The output socket from the modulator on the Microtan protruded too far and I removed the socket, soldering a coaxial lead directly to the unit. When I plugged the central-processor unit board into the motherboard and switched on, it worked. When I plugged the Tanex board in beside the CPU card and switched on it functioned until I added a full set of RAM chips.
Then it worked for just half a second before failing completely. There was no time to see an organised pattern on the VDU and then the screen went blank. I checked the Tancx board, which I had made from a kit, and resoldered many of the joints, looking always for thin whiskers of solder that might short out the power supply. Nothing obvious, even under a magnifying glass.

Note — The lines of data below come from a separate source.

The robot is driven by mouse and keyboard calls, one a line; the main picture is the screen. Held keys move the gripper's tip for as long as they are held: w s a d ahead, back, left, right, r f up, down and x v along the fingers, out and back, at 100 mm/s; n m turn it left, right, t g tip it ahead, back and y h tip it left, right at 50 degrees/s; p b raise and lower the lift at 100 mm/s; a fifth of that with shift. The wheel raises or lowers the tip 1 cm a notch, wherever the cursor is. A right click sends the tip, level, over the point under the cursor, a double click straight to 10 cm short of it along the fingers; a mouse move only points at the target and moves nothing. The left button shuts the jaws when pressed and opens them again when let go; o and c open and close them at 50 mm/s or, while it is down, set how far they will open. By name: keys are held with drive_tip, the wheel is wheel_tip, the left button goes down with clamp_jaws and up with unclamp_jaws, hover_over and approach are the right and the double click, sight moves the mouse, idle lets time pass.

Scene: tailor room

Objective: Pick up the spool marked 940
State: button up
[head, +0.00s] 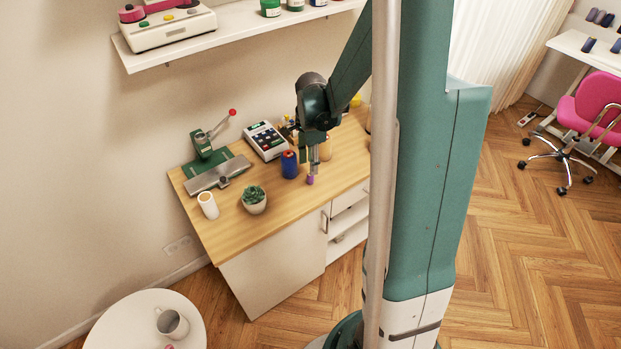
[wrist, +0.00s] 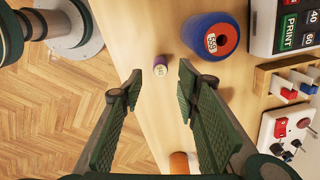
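A small purple spool (wrist: 160,71) stands on the wooden tabletop (wrist: 150,25), its pale end label facing the camera; the print is too small to read surely. In the head view the purple spool (head: 310,180) is just below my gripper (head: 314,163).
A label printer (head: 265,141), a green press (head: 208,165), a potted succulent (head: 254,199) and a white cup-like spool (head: 207,205) stand on the table. In the wrist view, red-tipped tools (wrist: 289,93) are at right and an orange spool (wrist: 180,163) is low. The table edge lies left of the purple spool.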

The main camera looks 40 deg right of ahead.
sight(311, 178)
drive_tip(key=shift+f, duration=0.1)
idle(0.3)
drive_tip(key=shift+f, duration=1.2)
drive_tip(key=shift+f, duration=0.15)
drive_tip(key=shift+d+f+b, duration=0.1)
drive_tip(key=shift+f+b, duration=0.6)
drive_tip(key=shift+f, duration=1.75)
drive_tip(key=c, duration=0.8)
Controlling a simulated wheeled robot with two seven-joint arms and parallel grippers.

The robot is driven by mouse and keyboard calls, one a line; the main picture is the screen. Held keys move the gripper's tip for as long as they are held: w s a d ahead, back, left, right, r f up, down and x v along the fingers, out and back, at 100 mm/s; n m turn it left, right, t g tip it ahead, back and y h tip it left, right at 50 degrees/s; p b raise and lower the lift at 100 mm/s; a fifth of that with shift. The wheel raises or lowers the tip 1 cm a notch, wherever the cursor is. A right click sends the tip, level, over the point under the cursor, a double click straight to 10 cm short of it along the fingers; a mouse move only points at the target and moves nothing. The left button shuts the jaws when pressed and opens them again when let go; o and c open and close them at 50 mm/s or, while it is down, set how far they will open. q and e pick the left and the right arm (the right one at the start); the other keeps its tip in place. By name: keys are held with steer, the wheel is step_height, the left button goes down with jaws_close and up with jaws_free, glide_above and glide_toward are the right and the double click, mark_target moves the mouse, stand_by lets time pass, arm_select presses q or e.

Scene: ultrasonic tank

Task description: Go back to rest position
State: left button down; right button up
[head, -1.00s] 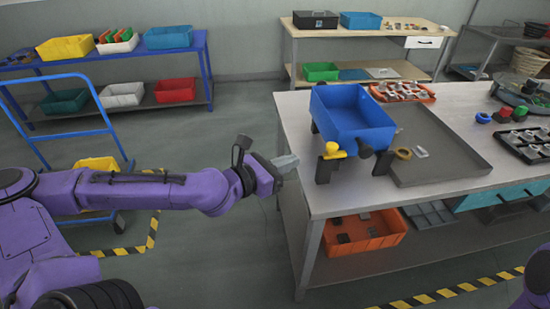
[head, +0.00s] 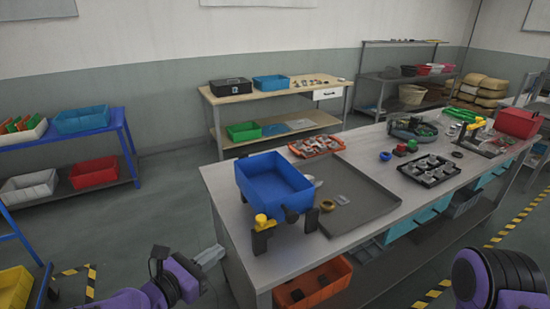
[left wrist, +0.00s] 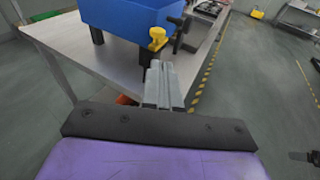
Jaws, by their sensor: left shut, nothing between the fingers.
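My left gripper (head: 209,256) is low at the left in the head view, in the air beside the left end of the table (head: 226,214). It is shut and empty. In the left wrist view its closed fingers (left wrist: 164,85) point toward the table edge, apart from it. A blue tank (head: 273,184) with a yellow-handled valve (head: 262,222) stands on the table's left end; both also show in the left wrist view, the tank at the top (left wrist: 125,17) and the valve below it (left wrist: 157,36). My right arm shows only in part at the lower right; its gripper is out of view.
A grey tray (head: 375,207) lies right of the tank. An orange parts tray (head: 316,145) and a black tray (head: 429,170) are farther back. An orange bin (head: 313,285) is on the shelf underneath. A blue rack (head: 128,160) stands at left. Floor between is clear.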

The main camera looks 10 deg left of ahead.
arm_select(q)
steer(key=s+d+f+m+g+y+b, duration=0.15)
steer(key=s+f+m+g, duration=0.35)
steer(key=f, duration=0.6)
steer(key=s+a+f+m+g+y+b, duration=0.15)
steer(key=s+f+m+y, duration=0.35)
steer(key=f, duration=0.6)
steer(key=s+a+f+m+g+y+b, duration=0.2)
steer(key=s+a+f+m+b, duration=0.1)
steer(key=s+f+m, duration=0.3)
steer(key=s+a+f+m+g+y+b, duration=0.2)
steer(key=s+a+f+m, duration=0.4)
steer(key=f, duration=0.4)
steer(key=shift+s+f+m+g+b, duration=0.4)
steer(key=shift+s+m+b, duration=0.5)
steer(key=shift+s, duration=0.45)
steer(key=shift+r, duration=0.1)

Eventually I connected a low resistance across the power-supply unit with a multimeter in series to measure the current the unit would put out before it shut down. After adjusting the current limiting variable resistance to allow the supply to give at least 1.5A, I reconnected the computer and the Tanex boards. This time it worked; it was just coincidence that the difference in current drawn by the Tanex board with the full complement of RAM was sufficient to shut down the power supply unit.
- The whole case weighs about 10 kgm. when it is packed.
- Asimov is easy to use, and the VDU sits comfortably on top of the computer case – the facility to do work on a word processor and to take the machine with you at night or at the weekends is splendid.
- If flat screens are developed to the stage where they are cheap and reliable in the near future I shall be tempted to mount one in the lid of the computer case so that I can write on the commuter train.
- The final touch would be an acoustic coupler to transmit and receive text down a telephone line.